O docente defende que Macau
deve aprender com outros centros de arbitragem da região, como os de Hong Kong
e Singapura, mas “não se trata de concorrer com eles”, por ter um mercado alvo
diferente. “Macau pretende focar-se nos litígios comerciais entre comerciantes
e empresas da China e dos países lusófonos, e esse é um mercado específico –
quer em termos linguísticos, quer jurídicos – em que Macau pode ter uma
vantagem competitiva por ter o Português e o Chinês como línguas oficiais e
conhecimento dos sistemas jurídicos dos dois blocos. Não se pode dizer que Hong
Kong e Singapura estejam especializados neste nicho de mercado”, disse. “Por
isso, não há verdadeiramente competição, o que Macau pode fazer é usar as suas
vantagens comparativas e especializar-se naquilo que pode fazer bem, não tentar
copiar os outros ou fazer melhor que eles, sob pena de falhar”, frisou ainda.
Questionado sobre se a RAEM se
consegue afirmar enquanto um espaço neutro para aqui se processarem casos de
arbitragem que envolvam a China, Fernando Dias Simões indicou que as mesmas
dúvidas se colocaram relativamente a Hong Kong, mas com um quadro legal
adequado “é possível manter a neutralidade”. “Hong Kong criou uma reputação de
independência e isenção, não vejo motivos para que o mesmo não aconteça em
Macau”, notou.
O
caminho para a “excelência”
O regime jurídico da
arbitragem em Macau assenta em dois diplomas nucleares, que já estão pelo menos
há 20 anos inalterados. “A parte de arbitragem tem de ser adequada às
necessidades de desenvolvimento futuro”, referiu Liu Dexue em conferência de
imprensa na Sede do Governo. Esta proposta de lei faz uma actualização do
regime seguindo a Lei Modelo da Comissão das Nações Unidas para o Direito
Comercial Internacional sobre arbitragem comercial internacional, de modo a
tornar-se mais simples e alinhado com os padrões internacionais.
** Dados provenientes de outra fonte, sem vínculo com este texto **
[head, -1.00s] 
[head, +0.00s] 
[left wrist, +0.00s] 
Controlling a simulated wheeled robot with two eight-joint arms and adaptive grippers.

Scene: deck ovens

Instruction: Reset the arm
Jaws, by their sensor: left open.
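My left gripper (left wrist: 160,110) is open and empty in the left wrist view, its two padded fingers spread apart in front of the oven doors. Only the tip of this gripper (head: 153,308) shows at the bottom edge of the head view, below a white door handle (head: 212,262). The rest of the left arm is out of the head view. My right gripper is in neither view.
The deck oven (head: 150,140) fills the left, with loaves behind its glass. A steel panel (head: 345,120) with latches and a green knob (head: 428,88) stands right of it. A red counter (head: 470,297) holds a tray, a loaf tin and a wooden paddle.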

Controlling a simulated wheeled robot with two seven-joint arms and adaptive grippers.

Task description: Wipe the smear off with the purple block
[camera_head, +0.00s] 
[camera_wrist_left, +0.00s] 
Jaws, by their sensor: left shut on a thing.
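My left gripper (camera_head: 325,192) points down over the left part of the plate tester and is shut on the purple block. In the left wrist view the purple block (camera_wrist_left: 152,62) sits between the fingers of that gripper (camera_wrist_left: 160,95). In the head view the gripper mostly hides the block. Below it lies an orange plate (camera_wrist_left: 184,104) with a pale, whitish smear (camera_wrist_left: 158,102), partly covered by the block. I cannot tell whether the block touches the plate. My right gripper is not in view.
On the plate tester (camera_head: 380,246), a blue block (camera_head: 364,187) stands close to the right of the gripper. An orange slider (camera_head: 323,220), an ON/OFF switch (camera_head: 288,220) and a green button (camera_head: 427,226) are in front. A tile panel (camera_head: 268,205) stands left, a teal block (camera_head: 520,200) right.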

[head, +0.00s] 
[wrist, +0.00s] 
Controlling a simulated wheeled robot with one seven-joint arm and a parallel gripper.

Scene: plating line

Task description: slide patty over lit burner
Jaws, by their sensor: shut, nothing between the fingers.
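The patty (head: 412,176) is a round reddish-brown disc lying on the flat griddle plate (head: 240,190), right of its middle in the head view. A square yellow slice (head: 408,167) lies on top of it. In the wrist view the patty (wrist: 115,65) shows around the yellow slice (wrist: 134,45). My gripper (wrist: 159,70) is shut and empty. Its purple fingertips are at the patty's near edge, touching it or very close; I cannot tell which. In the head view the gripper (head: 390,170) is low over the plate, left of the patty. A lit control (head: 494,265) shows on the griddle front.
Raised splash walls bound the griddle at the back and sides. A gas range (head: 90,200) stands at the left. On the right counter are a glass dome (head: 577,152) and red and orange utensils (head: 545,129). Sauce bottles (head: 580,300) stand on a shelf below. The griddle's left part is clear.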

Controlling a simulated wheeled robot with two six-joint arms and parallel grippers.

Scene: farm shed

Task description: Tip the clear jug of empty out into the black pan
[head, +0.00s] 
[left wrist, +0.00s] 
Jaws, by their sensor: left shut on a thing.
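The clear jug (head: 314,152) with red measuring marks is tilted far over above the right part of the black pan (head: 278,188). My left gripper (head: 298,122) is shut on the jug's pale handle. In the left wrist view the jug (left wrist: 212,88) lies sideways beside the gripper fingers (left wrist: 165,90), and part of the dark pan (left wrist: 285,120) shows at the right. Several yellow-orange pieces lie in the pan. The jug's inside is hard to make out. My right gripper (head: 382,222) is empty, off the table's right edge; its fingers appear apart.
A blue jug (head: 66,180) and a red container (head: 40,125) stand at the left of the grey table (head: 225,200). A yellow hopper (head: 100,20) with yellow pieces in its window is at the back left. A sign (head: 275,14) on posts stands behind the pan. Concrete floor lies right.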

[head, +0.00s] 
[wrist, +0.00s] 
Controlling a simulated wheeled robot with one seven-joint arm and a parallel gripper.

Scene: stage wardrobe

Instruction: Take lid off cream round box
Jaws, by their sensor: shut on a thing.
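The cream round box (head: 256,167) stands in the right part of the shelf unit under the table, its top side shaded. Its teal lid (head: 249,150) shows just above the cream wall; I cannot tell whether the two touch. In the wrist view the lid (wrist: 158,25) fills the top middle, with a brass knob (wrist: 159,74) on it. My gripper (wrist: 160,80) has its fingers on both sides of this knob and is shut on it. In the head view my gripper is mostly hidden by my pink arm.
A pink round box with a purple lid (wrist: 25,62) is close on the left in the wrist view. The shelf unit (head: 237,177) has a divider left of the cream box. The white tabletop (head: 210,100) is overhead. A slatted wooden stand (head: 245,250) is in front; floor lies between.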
“Esta lei modelo é uma lei
fulcral para seguirmos os padrões internacionais. Nalguns casos podemos ser
legíveis para os padrões de arbitragem mas noutros nem sempre”, disse o
responsável. A fusão dos dois diplomas, aliada a campanhas de sensibilização na
sociedade, serve para facilitar a aplicação da arbitragem em Macau, que de
momento “não é muito satisfatória”. Assim, indicou que é preciso as pessoas
terem confiança no sistema, e que a instituição de arbitragem seja “de
excelência”.
Uma das alterações práticas da
junção de diplomas será que as decisões arbitrais passam a ser definitivas e
vinculativas, não podendo haver recurso para o tribunal, só podendo as partes
pedir ao tribunal a sua anulação, cujo pedido tem de ser apresentado no prazo
de três meses. E os fundamentos para anulamento da decisão arbitral podem ser
apenas de ordem processual.
Entre as vantagens apontadas
por Liu Dexue, há que “reconhecer que é uma via extrajudicial muito célere”,
sendo um mecanismo “que consegue atenuar a pressão sentida pelos tribunais”.
Ao nível da formação dos
árbitros, cujos pormenores não foram ainda avançados pelo Governo, “Macau não
pode ter a pretensão de preencher as listas de árbitros disponíveis para
decidir casos apenas com árbitros locais”, comentou Fernando Dias Simões. A
lista de árbitros “deve ser ampla e diversificada, incluindo profissionais
originários de todos os países envolvidos, com diferentes aptidões linguísticas
e experiência em diversas áreas da actividade comercial. Este passo é decisivo
para dar uma imagem de neutralidade e imparcialidade”.
O docente sublinhou a
importância dos profissionais incluídos nesta lista terem muita experiência em
arbitragem, já que “no início de actividade de um centro, quando este está mais
sujeito a escrutínio, uma série de decisões mal ponderadas pode afectar a
imagem do centro”. Depois de ter uma experiência consolidada o centro poderá
então preparar a próxima geração de árbitros.
Cinco
instituições com condições para arbitrar
“Neste momento temos cinco
instituições de arbitragem, mas agora o que prevê é o chefe do Executivo passar
a definir mediante regulamento administrativo as condições em que pode ser
conhecida a competência de determinadas entidades para realizarem em Macau
arbitragens voluntárias institucionalizadas”, comentou o director dos Serviços
de Assuntos de Justiça.
Seis meses depois da aprovação
do regulamento administrativo estas instituições poderão pedir para se tornarem
em entidades de arbitragem institucionalizada em Macau. E a dimensão dos casos
a serem recebidos na RAEM é indiscriminada, dado que a proposta de lei
determina que “qualquer litígio de natureza civil ou comercial, contratual ou
extracontratual possa ser resolvido mediante arbitragem”, sem que haja
limitações em relação ao valor em causa. Salomé
Fernandes – Macau in “Jornal Tribuna de Macau”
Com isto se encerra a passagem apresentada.